[Robot task records]
......

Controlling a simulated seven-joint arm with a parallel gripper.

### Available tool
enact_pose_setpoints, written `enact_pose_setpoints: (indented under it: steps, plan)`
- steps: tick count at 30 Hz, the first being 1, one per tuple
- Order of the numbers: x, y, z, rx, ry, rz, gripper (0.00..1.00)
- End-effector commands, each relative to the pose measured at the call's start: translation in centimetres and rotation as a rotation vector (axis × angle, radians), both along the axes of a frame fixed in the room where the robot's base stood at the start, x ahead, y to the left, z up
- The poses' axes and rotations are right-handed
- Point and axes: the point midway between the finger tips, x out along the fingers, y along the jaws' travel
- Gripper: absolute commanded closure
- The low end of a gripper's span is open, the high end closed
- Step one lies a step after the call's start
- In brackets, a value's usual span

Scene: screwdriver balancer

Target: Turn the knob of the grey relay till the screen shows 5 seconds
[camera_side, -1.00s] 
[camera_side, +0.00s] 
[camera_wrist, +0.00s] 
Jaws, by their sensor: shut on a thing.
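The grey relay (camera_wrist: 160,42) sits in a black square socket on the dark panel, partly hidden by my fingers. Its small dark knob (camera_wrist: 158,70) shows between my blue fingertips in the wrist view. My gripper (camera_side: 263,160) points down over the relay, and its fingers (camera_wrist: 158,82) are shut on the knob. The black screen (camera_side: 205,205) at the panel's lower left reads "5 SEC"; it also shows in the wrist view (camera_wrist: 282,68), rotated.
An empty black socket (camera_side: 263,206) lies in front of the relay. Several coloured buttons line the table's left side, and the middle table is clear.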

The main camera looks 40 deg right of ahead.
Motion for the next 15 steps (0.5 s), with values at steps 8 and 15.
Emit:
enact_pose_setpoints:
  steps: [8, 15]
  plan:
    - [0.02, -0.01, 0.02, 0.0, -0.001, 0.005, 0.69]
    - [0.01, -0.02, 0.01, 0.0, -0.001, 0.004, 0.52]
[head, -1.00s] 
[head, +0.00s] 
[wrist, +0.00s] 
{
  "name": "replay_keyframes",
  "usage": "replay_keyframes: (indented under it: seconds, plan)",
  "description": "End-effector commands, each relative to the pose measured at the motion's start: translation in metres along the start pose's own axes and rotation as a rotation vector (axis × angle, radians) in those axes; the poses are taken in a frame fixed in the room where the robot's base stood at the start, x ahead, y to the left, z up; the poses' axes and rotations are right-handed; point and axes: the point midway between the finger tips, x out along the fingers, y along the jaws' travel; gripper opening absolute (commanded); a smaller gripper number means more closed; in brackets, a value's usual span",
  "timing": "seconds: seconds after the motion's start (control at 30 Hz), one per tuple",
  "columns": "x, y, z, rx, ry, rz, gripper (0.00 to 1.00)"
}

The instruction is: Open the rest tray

......

Work required. Retype the material in full, character for character.

Answer to the exercise.
Controlling a simulated seven-joint arm with a parallel gripper.

### Available tool
enact_pose_setpoints, written `enact_pose_setpoints: (indented under it: steps, plan)`
- steps: tick count at 30 Hz, the first being 1, one per tuple
- Order of the numbers: x, y, z, rx, ry, rz, gripper (0.00..1.00)
- End-effector commands, each relative to the pose measured at the call's start: translation in centimetres and rotation as a rotation vector (axis × angle, radians), both along the axes of a frame fixed in the room where the robot's base stood at the start, x ahead, y to the left, z up
- The poses' axes and rotations are right-handed
- Point and axes: the point midway between the finger tips, x out along the fingers, y along the jaws' travel
- Gripper: absolute commanded closure
- The low end of a gripper's span is open, the high end closed
- Step one lies a step after the call's start
- In brackets, a value's usual span

Scene: screwdriver balancer

Target: Turn the knob of the grey relay till the screen shows 5 seconds
[camera_side, -1.00s] 
[camera_side, +0.00s] 
[camera_wrist, +0.00s] 
Jaws, by their sensor: shut on a thing.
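The grey relay (camera_wrist: 160,42) sits in a black square socket on the dark panel, partly hidden by my fingers. Its small dark knob (camera_wrist: 158,70) shows between my blue fingertips in the wrist view. My gripper (camera_side: 263,160) points down over the relay, and its fingers (camera_wrist: 158,82) are shut on the knob. The black screen (camera_side: 205,205) at the panel's lower left reads "5 SEC"; it also shows in the wrist view (camera_wrist: 282,68), rotated.
An empty black socket (camera_side: 263,206) lies in front of the relay. Several coloured buttons line the table's left side, and the middle table is clear.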

The main camera looks 40 deg right of ahead.
Motion for the next 15 steps (0.5 s), with values at steps 8 and 15.
Emit:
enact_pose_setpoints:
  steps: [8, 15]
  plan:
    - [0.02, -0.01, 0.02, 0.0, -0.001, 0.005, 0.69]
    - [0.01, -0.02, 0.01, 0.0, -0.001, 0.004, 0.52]
[head, -1.00s] 
[head, +0.00s] 
[wrist, +0.00s] 
{
  "name": "replay_keyframes",
  "usage": "replay_keyframes: (indented under it: seconds, plan)",
  "description": "End-effector commands, each relative to the pose measured at the motion's start: translation in metres along the start pose's own axes and rotation as a rotation vector (axis × angle, radians) in those axes; the poses are taken in a frame fixed in the room where the robot's base stood at the start, x ahead, y to the left, z up; the poses' axes and rotations are right-handed; point and axes: the point midway between the finger tips, x out along the fingers, y along the jaws' travel; gripper opening absolute (commanded); a smaller gripper number means more closed; in brackets, a value's usual span",
  "timing": "seconds: seconds after the motion's start (control at 30 Hz), one per tuple",
  "columns": "x, y, z, rx, ry, rz, gripper (0.00 to 1.00)"
}

The instruction is: Open the rest tray

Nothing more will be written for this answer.